Yarmouth I.o.W.

Borough

Published in The History of Parliament: the House of Commons 1660-1690, ed. B.D. Henning, 1983
Available from Boydell and Brewer

Background Information

Right of Election:

in the freemen

Number of voters:

over 60 in 1695

Elections

DateCandidate
3 June 1660SIR JOHN LEIGH
 RICHARD LUCY
11 Apr. 1661RICHARD LUCY
 EDWARD SMYTHE
28 Dec. 1678THOMAS Lucy vice Lucy, deceased
12 Feb. 1679SIR RICHARD MASON
 THOMAS LUCY
15 Aug. 1679SIR RICHARD MASON
 THOMAS WYNDHAM I
15 Feb. 1681LEMUEL KINGDON
 SIR THOMAS LITTLETON, 2nd Bt.
30 Mar. 1685THOMAS WYNDHAM I
 WILLIAM HEWER
14 Jan. 1689SIR ROBERT HOLMES
 HON. FITTON GERARD

Main Article

Lord Cutts, a subsequent governor of the Isle of Wight, wrote of Yarmouth:

The corporation consists of a mayor and 12 aldermen, who have a power to add as many freemen to the corporation as they please (who have all of them voices in the election of Members of Parliament), insomuch that the mayor and any five of the aldermen can turn the elections as they think fit.

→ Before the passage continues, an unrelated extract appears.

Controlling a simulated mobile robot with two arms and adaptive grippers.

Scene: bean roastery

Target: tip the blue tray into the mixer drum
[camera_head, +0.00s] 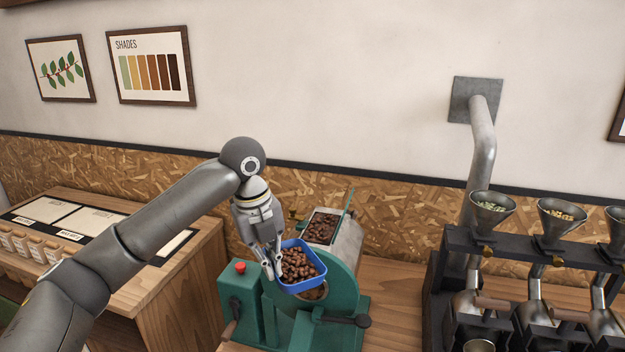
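The blue tray (318,261) is full of brown beans (299,264) and sits above the green mixer. My left gripper (272,268) is at the tray's left edge, with its fingers on the rim, and appears shut on it. The tray looks slightly tilted toward the viewer. The mixer drum (346,279) is green and lies below and behind the tray; part of its opening, with brown showing inside, is visible under the tray's front edge. The rest of the opening is hidden by the tray. My right gripper is not in view.
The mixer has a red button (240,267) and a black handle (362,320). A dark rack with metal funnels (492,205) stands at right. A wooden counter (150,290) is at left.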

The chief property interest in the borough passed with the manor of Thorley from the Lucy family to Sir Robert Holmes, who from 1679 returned first one and then two nominees.1

At the general election of 1660 Richard Lucy, a Commonwealth official who had acquired Thorley by marriage before inheriting the family estates in Warwickshire, was returned with a neighbouring Presbyterian squire, Sir John Leigh. Leigh, never an active figure in public life, retired after the dissolution of the Convention, and in 1661 Lucy was re-elected with his brother-in-law, Edward Smythe, a rising lawyer who soon chose to make his career in Ireland. The advent of Holmes as governor of the Isle of Wight in 1668 introduced a new interest. He built a large house in Yarmouth, occupied by his brother Sir John Holmes, and in 1670 the corporation passed a bye-law requiring the approval of the mayor and at least five aldermen for new freemen, probably to prevent Holmes from packing the freeman roll with his nominees. Lucy died in the last session of the Cavalier Parliament, and was succeeded by his son Thomas, an army officer. At the first general election of 1679 he probably agreed to divide the borough with Holmes, who himself sat for Newport in the first Exclusion Parliament, but brought in a court official, Sir Richard Mason, for Yarmouth. Before the next election Holmes had bought out the Lucy interest, and in the autumn he returned Mason and another courtier, Thomas Wyndham. The bye-law on the election of freemen was rescinded in 1680, and in the following year Yarmouth elected two more outsiders, Lemuel Kingdon, a revenue farmer, and the seasoned debater Sir Thomas Littleton, who had been given a seat on the Admiralty board. Mason was returned for his own borough of Bishop’s Castle, but Wyndham was not elected. Like the other Isle of Wight boroughs Yarmouth produced loyal addresses approving the dissolution and abhorring the ‘Association’, and Holmes was apparently able to protect it from quo warranto proceedings or the forfeiture of its Jacobean charter.2

Mason, Littleton and Sir John Holmes all died before the general election of 1685. Sir Robert Holmes was returned for Newport and Kingdon for Bedwyn. Accordingly Yarmouth was represented in James II’s Parliament by Wyndham and William Hewer, a commissioner of the navy. The royal electoral agents reported in September 1688 that Sir Robert Holmes had undertaken for this constituency, and the secretary of state, the Earl of Sunderland, recommended as court candidates Hewer and Edward Roberts, who was probably one of the royal electoral agents, but has not been further identified. At the general election of 1689 Holmes, who had lost control of Newport on the enlargement of the corporation, returned himself for Yarmouth with the Whig Fitton Gerard, whose father must have been well known to him at Court in the early days of the Restoration.3

Author: Paula Watson

Notes

  • 1. HMC Astley, 77; VCH Hants, v. 285.
  • 2. Worsley, Hist. I.o.W. 140, 158-62; CJ, xviii. 533; London Gazette, 21 June 1681, 4 May 1682.
  • 3. Duckett, Penal Laws (1882), 432; CSP Dom. 1687-9, p. 276; Grey, ix. 108.